_GIVEN TASK_. Spot every line with the word "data" and return it.

_PROVIDED ENTRIES_.

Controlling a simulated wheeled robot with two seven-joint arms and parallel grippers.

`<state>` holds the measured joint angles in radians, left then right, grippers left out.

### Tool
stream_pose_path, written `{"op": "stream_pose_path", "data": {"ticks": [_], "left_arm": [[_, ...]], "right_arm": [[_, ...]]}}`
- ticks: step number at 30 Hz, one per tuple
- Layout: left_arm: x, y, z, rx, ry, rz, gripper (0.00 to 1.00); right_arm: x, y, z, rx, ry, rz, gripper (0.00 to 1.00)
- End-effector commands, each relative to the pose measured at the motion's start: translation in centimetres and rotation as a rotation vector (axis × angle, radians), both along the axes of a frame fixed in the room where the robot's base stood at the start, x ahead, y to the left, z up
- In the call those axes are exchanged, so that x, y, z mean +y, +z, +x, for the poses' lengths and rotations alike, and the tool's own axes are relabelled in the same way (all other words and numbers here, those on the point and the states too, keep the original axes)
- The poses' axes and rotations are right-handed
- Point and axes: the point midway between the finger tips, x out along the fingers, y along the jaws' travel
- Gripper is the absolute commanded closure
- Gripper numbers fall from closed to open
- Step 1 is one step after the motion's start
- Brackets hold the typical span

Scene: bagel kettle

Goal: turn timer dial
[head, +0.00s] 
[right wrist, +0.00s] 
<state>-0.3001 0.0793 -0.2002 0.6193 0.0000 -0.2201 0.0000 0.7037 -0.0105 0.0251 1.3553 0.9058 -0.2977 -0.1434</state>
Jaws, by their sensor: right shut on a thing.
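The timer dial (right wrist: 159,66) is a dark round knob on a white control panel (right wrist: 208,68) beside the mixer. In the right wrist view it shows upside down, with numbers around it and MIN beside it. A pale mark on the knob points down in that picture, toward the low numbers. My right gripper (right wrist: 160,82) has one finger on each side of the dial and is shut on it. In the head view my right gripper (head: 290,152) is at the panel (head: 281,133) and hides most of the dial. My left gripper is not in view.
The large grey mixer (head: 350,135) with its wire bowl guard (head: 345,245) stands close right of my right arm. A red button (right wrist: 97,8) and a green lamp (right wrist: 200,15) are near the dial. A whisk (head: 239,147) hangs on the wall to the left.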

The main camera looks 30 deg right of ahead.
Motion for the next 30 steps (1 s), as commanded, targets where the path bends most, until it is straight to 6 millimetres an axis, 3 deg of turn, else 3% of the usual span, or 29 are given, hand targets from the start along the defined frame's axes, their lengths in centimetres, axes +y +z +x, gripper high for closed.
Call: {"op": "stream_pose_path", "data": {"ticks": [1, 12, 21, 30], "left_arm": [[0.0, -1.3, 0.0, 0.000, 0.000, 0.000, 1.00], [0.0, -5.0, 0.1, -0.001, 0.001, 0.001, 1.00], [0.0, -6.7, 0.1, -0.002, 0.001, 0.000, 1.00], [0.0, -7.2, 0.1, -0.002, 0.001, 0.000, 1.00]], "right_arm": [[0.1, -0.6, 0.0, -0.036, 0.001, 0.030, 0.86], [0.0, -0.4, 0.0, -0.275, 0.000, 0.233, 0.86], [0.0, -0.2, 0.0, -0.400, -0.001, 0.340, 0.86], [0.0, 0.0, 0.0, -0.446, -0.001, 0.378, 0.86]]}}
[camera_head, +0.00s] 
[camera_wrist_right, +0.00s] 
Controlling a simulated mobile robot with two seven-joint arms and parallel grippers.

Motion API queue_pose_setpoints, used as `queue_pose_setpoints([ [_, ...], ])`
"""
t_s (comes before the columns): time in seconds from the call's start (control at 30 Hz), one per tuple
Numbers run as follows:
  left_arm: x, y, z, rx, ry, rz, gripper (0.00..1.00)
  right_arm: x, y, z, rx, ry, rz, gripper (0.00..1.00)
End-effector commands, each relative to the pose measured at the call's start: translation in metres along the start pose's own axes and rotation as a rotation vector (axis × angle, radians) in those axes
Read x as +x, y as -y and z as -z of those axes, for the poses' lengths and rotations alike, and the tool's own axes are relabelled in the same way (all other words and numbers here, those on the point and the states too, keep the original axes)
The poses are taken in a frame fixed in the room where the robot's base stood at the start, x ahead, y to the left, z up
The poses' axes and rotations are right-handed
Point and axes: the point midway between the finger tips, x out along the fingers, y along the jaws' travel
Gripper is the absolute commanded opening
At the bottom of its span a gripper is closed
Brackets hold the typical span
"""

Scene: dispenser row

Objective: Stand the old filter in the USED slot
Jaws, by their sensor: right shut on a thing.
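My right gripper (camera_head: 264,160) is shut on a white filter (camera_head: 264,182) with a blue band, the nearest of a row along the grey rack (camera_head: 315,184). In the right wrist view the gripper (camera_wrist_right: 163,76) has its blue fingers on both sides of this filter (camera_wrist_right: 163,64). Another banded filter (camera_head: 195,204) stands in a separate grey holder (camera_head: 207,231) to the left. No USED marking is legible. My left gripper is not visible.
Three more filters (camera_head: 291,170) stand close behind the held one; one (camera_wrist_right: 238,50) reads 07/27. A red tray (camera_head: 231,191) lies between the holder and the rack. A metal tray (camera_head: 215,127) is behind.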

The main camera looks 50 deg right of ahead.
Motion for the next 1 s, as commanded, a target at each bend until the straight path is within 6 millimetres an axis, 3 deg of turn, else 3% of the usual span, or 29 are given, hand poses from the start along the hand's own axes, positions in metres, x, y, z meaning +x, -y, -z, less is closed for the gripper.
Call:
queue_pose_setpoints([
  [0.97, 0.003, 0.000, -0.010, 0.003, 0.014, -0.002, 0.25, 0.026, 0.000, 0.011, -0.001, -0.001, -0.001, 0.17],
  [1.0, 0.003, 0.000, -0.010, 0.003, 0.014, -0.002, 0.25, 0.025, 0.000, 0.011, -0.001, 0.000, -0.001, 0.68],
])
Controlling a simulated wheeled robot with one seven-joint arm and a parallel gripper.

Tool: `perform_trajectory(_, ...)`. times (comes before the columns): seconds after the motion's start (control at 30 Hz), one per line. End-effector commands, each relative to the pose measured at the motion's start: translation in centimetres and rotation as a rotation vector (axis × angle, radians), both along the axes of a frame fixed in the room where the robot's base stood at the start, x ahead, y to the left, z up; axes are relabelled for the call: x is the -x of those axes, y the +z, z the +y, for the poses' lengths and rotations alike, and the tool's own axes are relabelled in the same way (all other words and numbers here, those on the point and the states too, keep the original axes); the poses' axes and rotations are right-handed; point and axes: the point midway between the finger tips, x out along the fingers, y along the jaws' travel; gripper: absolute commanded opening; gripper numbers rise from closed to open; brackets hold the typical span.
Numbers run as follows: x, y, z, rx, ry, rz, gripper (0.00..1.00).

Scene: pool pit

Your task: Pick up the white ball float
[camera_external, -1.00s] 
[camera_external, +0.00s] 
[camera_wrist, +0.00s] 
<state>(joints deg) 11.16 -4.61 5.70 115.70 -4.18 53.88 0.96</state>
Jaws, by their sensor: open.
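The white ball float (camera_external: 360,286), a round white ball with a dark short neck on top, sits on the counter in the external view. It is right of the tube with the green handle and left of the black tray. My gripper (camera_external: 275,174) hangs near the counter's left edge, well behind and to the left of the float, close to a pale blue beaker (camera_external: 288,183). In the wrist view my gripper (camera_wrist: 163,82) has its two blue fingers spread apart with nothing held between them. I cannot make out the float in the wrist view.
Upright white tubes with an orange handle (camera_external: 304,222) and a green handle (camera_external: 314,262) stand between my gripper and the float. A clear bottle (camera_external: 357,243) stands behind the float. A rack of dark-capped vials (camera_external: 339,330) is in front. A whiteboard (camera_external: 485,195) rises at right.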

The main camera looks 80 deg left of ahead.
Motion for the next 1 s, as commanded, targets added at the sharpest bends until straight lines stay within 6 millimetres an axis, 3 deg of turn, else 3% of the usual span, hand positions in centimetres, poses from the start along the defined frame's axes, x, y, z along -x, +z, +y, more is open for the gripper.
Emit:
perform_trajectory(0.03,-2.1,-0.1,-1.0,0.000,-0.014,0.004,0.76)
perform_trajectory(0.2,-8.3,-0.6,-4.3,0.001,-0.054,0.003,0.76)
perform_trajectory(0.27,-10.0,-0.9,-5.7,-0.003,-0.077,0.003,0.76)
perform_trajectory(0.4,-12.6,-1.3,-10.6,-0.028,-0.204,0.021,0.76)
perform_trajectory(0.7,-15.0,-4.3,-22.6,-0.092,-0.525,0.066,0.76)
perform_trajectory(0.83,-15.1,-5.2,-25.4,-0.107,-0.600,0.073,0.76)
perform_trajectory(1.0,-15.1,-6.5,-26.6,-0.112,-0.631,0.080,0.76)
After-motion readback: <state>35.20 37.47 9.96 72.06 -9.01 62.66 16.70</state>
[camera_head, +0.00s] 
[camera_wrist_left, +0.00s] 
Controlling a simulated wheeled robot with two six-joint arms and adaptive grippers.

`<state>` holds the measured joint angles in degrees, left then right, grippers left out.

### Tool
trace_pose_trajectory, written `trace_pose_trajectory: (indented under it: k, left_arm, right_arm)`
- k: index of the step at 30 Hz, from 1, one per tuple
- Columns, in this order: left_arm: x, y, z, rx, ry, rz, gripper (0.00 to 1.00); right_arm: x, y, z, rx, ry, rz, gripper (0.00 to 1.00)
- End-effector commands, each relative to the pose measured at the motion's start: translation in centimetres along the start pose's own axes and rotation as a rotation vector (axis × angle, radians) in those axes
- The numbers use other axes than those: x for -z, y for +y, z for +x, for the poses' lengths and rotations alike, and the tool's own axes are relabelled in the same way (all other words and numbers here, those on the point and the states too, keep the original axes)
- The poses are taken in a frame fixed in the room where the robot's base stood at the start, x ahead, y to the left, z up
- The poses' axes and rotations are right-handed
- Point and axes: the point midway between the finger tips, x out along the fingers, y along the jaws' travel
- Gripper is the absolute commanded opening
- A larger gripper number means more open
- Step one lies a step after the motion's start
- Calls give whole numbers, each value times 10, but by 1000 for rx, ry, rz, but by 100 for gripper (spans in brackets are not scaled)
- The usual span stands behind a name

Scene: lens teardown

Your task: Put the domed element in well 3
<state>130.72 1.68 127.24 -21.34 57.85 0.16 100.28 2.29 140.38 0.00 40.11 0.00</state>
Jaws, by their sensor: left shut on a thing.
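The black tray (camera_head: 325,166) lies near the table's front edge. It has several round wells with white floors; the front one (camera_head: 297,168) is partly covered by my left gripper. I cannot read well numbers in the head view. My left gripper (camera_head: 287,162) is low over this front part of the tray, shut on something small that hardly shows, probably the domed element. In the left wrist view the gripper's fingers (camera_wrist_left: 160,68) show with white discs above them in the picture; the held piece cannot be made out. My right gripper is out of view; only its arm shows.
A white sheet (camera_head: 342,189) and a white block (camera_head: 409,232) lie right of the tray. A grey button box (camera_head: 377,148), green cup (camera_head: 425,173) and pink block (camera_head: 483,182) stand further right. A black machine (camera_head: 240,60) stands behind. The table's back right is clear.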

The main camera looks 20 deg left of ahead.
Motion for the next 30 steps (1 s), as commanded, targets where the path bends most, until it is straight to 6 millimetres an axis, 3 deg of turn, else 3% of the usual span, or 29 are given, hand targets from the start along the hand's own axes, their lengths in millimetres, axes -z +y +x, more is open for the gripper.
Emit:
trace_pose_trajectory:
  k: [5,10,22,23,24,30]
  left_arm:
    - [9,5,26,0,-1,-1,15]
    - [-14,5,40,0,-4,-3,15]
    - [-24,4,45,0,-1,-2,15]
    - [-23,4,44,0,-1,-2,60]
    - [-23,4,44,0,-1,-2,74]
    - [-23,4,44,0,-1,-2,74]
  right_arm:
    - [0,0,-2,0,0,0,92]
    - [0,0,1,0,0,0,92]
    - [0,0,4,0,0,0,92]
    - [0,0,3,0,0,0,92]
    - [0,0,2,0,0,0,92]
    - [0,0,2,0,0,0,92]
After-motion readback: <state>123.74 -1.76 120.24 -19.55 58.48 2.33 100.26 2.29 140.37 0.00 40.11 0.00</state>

_RESPONSE TO THE TASK_.
stream_pose_path, written `{"op": "stream_pose_path", "data": {"ticks": [_], "left_arm": [[_, ...]], "right_arm": [[_, ...]]}}`
Call: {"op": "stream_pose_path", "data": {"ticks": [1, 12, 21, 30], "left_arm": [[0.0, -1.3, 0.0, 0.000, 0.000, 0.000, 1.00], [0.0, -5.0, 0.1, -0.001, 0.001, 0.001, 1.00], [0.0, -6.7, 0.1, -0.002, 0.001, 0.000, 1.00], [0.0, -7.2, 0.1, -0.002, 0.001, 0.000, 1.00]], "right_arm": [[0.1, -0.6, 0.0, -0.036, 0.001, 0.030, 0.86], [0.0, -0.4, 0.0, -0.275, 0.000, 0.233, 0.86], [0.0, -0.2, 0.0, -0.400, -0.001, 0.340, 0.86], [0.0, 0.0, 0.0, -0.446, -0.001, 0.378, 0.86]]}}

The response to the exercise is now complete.